Despite being the class of the field, Bowyer never had it easy, and withstood race-long pressure from a resurgent Kurt Busch, returning to the scene of his win 12 months ago. Despite getting Kyle Busch Motorsports' first win in the Nationwide Series with an accomplished drive at Richmond, Kurt has generally been in the headlines for all the wrong reasons in 2012, and was even banned from competing at Pocono.  His best performance since joining Phoenix Racing therefore could not have come at a better time, and will go some way to restoring his battered reputation.  Although damage to his unsponsored #51 meant Busch was forced to relinquish second to Tony Stewart on the final lap, it was nevertheless a good day's work.

It's an amazing day when you can do what we did today,” Busch told TV crews, still panting and visibly exhausted after 112 laps in the baking California sun. “I'm a little choked up because we were in position, I was very considerate to Bowyer who was going for his first win with the new team, and then, most importantly, I made a mistake. I just got into those tyres at turn 11… but I'm just glad that we brought it home third.”

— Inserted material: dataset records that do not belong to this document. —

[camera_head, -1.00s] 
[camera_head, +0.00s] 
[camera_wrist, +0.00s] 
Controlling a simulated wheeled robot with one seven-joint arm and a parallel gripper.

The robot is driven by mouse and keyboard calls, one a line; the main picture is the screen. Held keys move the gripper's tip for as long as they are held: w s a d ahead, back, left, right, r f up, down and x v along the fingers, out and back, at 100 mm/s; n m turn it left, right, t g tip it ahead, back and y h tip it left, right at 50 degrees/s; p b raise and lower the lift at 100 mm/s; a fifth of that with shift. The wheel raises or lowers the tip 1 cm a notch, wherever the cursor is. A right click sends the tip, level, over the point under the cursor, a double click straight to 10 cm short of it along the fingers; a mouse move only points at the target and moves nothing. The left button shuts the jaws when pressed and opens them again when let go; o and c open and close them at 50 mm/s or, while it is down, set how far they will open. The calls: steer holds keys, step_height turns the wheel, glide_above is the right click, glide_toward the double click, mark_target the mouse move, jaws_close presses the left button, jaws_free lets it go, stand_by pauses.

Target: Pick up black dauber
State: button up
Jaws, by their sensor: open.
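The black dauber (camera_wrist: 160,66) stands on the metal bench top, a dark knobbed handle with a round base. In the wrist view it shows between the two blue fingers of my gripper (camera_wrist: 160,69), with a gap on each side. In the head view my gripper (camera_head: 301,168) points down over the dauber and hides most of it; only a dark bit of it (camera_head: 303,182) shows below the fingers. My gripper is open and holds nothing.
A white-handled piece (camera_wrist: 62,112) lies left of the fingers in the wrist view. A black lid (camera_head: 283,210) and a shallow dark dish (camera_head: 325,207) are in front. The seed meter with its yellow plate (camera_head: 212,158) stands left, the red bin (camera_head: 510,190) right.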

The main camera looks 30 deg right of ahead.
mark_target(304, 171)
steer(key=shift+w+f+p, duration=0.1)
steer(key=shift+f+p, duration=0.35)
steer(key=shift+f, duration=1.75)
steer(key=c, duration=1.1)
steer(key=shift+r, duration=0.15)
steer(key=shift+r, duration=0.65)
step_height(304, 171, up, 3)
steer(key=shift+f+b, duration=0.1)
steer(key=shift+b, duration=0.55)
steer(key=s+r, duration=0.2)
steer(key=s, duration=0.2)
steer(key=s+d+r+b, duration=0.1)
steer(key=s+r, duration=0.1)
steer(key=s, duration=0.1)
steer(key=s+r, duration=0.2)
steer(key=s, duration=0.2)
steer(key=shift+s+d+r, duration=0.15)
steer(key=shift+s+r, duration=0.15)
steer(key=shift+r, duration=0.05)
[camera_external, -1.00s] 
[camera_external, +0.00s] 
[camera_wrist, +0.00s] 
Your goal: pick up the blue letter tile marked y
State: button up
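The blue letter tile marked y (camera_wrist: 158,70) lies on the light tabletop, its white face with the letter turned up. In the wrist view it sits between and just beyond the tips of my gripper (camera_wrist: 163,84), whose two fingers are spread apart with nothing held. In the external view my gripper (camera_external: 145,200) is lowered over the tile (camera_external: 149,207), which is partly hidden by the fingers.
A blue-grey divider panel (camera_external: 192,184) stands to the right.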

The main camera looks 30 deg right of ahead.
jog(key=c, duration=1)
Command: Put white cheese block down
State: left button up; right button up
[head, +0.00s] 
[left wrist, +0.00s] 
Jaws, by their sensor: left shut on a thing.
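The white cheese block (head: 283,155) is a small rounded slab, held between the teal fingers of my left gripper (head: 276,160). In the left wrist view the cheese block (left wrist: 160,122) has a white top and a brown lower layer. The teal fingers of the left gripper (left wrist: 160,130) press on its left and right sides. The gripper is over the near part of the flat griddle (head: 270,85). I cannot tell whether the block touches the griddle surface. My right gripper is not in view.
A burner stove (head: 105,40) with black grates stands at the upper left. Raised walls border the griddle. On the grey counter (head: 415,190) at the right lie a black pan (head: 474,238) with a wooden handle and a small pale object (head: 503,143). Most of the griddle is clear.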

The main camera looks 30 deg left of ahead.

Second was a welcome result for Stewart, his third podium finish in succession enough to put him fifth in points.

It was just like we planned,” the reigning champion said. “We had planned to let everything get settled down for a couple of laps and then just take it one at a time. We had a really good car, but it just took all day to get that track position.”

After his Le Mans adventure last week, Brian Vickers made his NASCAR return and was thrilled with fourth place for MWR, although he felt he could have finished higher, with fresher tyres than those around him at the end.

It was a great run for us, I'm just really happy,” said Vickers, who is hoping to secure a full-time deal with Waltrip's team for 2013. “I haven't had many Cup races this year, but we've made the most of them.”

After wrapping up his second pole in as many weeks, Marcos Ambrose was widely expected to romp away to the victory he has been so close to so many times at Sonoma.  But the Richard Petty Motorsports driver lost the lead early on to Jeff Gordon and thereafter was unable to remain with the leaders, the Australian eventually finishing a disappointed eighth.

We really missed it. I just feel bad for my Stanley team,” Ambrose said. “We missed it bad and we did good to recover and get a top-10 out of it. We will take it and move on. We got the pole and had a lot of speed; we just missed it for the race. We were slow. It was just terrible. We had no speed in the car and we paid the price.

The main beneficiary of Ambrose's faux pas to win in 2010, Jimmie Johnson, was fifth ahead of Gordon, who had been in contention for victory before his chronic bad luck intervened yet again, this time with an empty fuel tank necessitating a slow crawl back to the pits.  Greg Biffle gained a few points on Roush-Fenway team-mate and championship leader Matt Kenseth with a seventh place finish, while the man who took over from Busch at Team Penske, AJ Allmendinger, came home ninth. In a race with few incidents, much was made of the collision between Joe Gibbs Racing team-mates Denny Hamlin and Joey Logano at the final hairpin. While Logano earned a belated 10th place, Hamlin was a miserable 35th, his second poor finish in a row after his dramatic fire at Michigan last week.

At these road courses you have to be the aggressor unless you're going to get dumped. You have to do what you have to do to keep people behind you,” Logano explained. “I just started getting out of control and was wheel-hopping a little bit and when you start wheel hopping these things, it's really hard to get them back under control. I was sideways trying to avoid Denny and just clipped him and sent him around.

It's a bummer – I didn't mean to – you don't want to take anyone out and you want to race clean and race hard. When you're running that hard with these guys and heavy race cars with this much tire wear and brake wear and all that, it's just difficult some times.”

The only other incident of note occurred when Kyle Busch rammed Paul Menard from behind at turn 5, causing both to spin in synchrony. Busch's 17th place finish meant he has not scored a top-10 since the Coke 600 in May, and may have to rely on his solitary Richmond victory to earn him a Wildcard spot in the Chase.